P&I survey shows divergence in investors', market views
By Hazel Bradford | January 7, 2013
Uncertainty caused by last-minute congressional negotiations to avert the fiscal cliff created pessimism about the economy and markets in the short term, according to Pension & Investments readers responding to a P&I/Oxford University survey.
There was less pessimism about the longer-term implications.
The responses also highlighted a difference between individuals' beliefs about market behavior and their perceptions of how the market would react over different time horizons. That split underscores a significant shift in market theory and practice since the 2008-2009 financial crisis, according to the authors of the survey.
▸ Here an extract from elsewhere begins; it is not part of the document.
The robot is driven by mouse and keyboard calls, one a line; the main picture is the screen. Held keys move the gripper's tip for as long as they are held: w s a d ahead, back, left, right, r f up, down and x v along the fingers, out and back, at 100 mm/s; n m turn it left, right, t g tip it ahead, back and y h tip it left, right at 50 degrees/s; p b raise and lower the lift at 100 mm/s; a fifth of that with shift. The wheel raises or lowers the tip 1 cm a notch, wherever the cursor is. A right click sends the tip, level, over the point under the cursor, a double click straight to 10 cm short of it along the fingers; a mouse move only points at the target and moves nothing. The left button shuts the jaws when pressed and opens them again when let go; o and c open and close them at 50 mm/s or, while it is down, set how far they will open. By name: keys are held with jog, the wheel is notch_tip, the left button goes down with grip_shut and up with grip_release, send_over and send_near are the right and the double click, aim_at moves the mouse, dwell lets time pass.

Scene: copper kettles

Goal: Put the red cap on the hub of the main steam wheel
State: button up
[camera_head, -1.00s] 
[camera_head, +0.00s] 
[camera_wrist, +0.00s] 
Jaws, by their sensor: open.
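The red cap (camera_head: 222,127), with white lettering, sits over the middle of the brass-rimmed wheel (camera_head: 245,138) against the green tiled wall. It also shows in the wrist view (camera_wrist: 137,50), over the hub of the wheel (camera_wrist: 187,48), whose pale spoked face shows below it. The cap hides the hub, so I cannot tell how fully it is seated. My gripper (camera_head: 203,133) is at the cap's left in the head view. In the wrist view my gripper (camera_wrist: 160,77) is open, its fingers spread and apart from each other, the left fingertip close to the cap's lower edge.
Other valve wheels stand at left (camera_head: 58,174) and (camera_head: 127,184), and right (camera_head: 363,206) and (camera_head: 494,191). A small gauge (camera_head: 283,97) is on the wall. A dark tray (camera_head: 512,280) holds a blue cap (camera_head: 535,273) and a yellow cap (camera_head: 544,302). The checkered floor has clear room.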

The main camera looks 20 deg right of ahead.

The survey on the current state of institutional investors' long-term investment beliefs was conducted Dec. 17-24 by P&I and Oxford University professor Gordon Clark, director of its Smith School of Enterprise and the Environment. Dane Rook, a Ph.D. student in long-term investment at Oxford, was responsible for the survey design and data analysis. Respondents were polled on their views and their views of others in the market for both short and long horizons pertaining to economic stability, economic growth, unemployment, international trade and consumer confidence.
The 811 survey respondents represented roughly equal proportions of asset owners, money managers, consultants and others.
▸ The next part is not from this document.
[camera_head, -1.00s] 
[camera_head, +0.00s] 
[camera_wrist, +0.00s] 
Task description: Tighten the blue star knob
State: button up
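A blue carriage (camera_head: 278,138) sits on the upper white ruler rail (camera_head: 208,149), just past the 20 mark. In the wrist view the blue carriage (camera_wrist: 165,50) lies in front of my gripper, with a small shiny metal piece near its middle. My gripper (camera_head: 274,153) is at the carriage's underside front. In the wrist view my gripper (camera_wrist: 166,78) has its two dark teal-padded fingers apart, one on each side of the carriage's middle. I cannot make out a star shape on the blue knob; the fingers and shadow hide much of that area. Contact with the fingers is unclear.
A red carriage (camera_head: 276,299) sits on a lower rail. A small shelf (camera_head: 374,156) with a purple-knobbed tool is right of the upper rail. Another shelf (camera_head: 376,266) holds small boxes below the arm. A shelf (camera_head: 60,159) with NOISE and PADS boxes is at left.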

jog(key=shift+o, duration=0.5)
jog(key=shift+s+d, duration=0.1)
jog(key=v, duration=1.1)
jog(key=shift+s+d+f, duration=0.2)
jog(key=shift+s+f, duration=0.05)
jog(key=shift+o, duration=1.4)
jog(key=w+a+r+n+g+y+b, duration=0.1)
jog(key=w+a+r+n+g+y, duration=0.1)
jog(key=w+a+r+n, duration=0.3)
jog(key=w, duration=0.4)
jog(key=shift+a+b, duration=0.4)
The eight-question survey found a divergence between individuals' views of how the fiscal cliff affected the market and individuals' perceptions of the market's view of the same issue.
Mr. Clark attributed the difference to the financial crisis, which “has opened a gap between how individuals see the world, and their perception of market beliefs. The crisis has forced sophisticated investors to look at their own beliefs more in relation to others' beliefs.”
The survey also found no meaningful link between respondents' political affiliations and the time horizons, but people self-identified as Republican were more pessimistic about how Congress' fiscal cliff action would affect the economy and those self-identified as Democrats were less pessimistic. One-fourth of respondents did not identify with either party.
Across political affiliation and organization type, the definition of short term as predominantly “three months to less than one year” was consistent, with 70.8% of all respondents agreeing on that period. Another 17.3% considered short term to be one month to less than three months, and 11.2% saw it as one year to four years.
There was less consensus on what constitutes the long term. Half of all respondents considered it to be one year to four years, with another 43.3% seeing it as four years to less than 10 years.
“These differing definitions of the long term could generate conflict in the future for asset owners, but possible opportunity with well-defined belief sets that take others' perspectives into account,” said Mr. Rook.
Respondents with a longer view of what constitutes long term were the least pessimistic about Congress' impact on the overall investment climate. People defining “long term” as one year to less than four years were far more pessimistic on all questions than those who considered it a horizon of four years to less than 10 years.
“I think it's an important finding because it challenges a conventional assumption that market perceptions are only short term,” Mr. Clark said in an interview.
“So much of commentary would have the market being extremely short-term oriented, but in the results it's clear that people are able to hold together short-term and long-term perceptions. People can have a set of beliefs that are rather different. It is one of the first studies to give some credence to the existence of long-term beliefs, and that people can hold them simultaneously.
“The fact that P&I readers have a variety of time horizons suggests that it is far too simplistic to accuse the market of being too short term. The fact that there are differences tells you something about the diverse ecology of the market.”
The coexistence of different beliefs “is good for market stability,” Mr. Clark said. It can be particularly helpful during periods of uncertainty such as the fiscal cliff drama.
“It says this short-term pessimism and long-term optimism about the U.S. as an economic opportunity for investors is real and is justified by fundamentals behind it.”
But, he added, if the underlying issues still to be addressed, such as government spending and the federal budget deficit, were resolved, “you might see much higher rate of investment than many economists expect.”
On the question of beliefs about market behavior, a significant portion of respondents thought the market's view differed from their own on each of the questions. One-third of respondents thought themselves to be more pessimistic than the market.
“Confidence here is critical,” Mr. Rook said. “Those who put more faith in their beliefs will act more decisively and possibly be less dependent on what the market does over the short term.”
It presents a new realm of possibility for asset managers and owners in the long term in which they act upon faith in their own abilities and skills beyond the market,” he added.
“Beliefs are effectively the lens through which investors see the market. They combine those beliefs with news and information they see,” Mr. Rook said.
“That is particularly true of situations of ambiguity, where those with a longer-term perspective will rely upon their beliefs in combination with what they are seeing,” he added.
The survey is timely, Mr. Clark said, because belief systems behind investment management practices “are so much debated at the moment. It used to be the case that there was a settled system of investment beliefs informed by accepted theories such as modern portfolio theory. But we are in a new world, where some people no longer have confidence in these principles.”